I don’t know about you but when I hear “royal Danish” I think of pastry, or possibly those cookies that aren’t great but are hard to stop eating. So you can imagine my surprise to discover that Danish is a real country (or was once) that has real royalty (or had once)!
A Royal Affair is a Danish period piece centered around the story of the not-quite-stable King Christian VII, his neglected English wife, Caroline Mathilda (sister to George III), and the German doctor, Johann Fredrich Streunsee that ran Denmark and schtupped the queen for a while.
Basically, Christian VII is not much of a king, and his council is running the show, protecting all the necessary interests and downtroddening (new word!) all the peasants, until some courtly outsiders get the idea to bring in Streunsee as the royal doctor. Streunsee and Christian hit it off (throuh a shared love of Shakespeare, according to the film) and the German’s influence of the Dane grows slowly.
As does his attraction to the Queen, who is neglected in this film due to her not caring much for the King’s erratic ways (including his tendency to whore around in public), although (historically) rumors of his homosexuality also abounded. (Naturally. Are there any historical figures who aren’t gay?)
The Queen and the Doctor have a love for liberal philosophy. (Tragically, largely Rousseau.) The Danish council doesn’t have any interest in any of this reform nonsense, and blocks even the mildest sorts of reforms, like making it illegal to insulate the walls of your drafty old castle with peasant children.
The film is highly sympathetic to the Queen and to Streunsee, and their reforms and it’s a highly entertaining tale of—well, really, how thinking with one’s sexual organs can interfere with the noblest of agenda. So, I can recommend it on this basis. The Boy also liked.
That said, I couldn’t help but notice—help but wonder and dream—if only they had read more Smith instead of Rousseau. They enact ruling after ruling after ruling, changing the country dramatically overnight, or at least meaning to.
The ensuing chaos does not endear them much to The People, even if they quite like not being used as fiberglass. In fact, The People are all too happy to angrily mob it up at the service of the mean-old Council when it tries to get back in power. (Though the implication is that these are like those fake “grassroots protests" the unions are always putting on.)

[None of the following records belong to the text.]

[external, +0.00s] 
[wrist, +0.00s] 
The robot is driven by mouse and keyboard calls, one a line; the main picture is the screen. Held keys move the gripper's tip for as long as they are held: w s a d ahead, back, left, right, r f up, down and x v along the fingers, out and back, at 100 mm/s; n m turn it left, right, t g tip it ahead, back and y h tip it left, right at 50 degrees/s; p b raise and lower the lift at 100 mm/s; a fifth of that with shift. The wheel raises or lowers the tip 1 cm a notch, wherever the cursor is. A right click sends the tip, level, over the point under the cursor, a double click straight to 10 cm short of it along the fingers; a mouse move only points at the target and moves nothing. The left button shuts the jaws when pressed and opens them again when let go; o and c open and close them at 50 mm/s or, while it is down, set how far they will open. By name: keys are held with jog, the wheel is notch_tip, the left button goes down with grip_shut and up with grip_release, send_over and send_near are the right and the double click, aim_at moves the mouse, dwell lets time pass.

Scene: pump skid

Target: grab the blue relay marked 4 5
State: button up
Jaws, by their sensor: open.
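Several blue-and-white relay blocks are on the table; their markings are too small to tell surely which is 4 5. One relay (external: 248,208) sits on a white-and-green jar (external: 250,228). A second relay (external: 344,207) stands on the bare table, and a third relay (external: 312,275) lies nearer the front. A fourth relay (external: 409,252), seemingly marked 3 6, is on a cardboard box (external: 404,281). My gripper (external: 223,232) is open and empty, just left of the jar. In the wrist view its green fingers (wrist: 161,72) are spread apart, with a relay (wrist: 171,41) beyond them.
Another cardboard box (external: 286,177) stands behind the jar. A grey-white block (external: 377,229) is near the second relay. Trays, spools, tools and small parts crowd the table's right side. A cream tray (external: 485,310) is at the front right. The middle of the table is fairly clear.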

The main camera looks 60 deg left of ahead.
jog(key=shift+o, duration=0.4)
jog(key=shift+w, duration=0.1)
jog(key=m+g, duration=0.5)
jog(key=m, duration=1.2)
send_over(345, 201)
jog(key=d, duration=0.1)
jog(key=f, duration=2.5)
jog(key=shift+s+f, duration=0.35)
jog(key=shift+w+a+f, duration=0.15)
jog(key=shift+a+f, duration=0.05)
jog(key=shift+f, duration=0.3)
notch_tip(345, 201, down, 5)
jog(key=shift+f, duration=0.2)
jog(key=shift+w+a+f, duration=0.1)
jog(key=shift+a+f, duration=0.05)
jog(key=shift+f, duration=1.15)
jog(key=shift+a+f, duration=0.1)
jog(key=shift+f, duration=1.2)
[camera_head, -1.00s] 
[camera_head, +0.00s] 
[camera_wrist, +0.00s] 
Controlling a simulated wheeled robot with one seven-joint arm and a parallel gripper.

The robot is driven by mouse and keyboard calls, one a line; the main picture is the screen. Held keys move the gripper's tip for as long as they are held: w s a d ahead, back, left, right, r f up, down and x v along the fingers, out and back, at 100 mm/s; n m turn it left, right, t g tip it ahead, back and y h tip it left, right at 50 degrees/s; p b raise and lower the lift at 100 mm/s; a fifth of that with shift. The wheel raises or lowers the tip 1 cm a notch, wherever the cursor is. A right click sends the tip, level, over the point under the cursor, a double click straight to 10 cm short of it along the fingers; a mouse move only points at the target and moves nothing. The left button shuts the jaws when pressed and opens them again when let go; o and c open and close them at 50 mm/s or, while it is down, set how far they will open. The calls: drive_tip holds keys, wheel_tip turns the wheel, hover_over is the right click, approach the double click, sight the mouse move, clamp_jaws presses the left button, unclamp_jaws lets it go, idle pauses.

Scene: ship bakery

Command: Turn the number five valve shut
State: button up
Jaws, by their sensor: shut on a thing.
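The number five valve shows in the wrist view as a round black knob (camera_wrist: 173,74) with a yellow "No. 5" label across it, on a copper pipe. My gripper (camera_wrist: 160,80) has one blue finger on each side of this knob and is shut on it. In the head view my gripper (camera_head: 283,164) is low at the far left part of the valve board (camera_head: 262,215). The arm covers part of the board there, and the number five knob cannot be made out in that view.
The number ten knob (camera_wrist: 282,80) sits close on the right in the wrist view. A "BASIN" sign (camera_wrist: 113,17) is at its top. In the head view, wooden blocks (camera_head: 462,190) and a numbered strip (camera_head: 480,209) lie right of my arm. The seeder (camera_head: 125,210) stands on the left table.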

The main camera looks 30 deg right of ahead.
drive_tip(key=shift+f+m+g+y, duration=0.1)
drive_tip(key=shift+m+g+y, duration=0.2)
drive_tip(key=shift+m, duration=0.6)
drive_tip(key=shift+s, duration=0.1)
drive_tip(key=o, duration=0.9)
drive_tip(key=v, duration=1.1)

I couldn’t help but notice, though, that all the money for their plans came from taxing the rich—which, if it were ever going to work, it would’ve been in the Enlightenment or earlier when the rich really did have all the money—and they were soon out of it.
They drained the coffers and made a lot of enemies. Soon, they had run out of other people’s money to spend. If they’d operated less from a viewpoint of condescension to the peasantry and more from a viewpoint of respect, a free market could have flourished—that they then could have taxed to fun their wacky schemes.
Well, as you can imagine, it all ends in tears, as these things always do. Everyone (everyone!) portrayed in this movie is dead now, letting it stand as a cautionary tale that no matter how good your intentions are, you will be dead 300 years from now.
Or maybe I missed the point. It happens.
(This film is Denmark’s submission to the Academy for best foreign language picture.)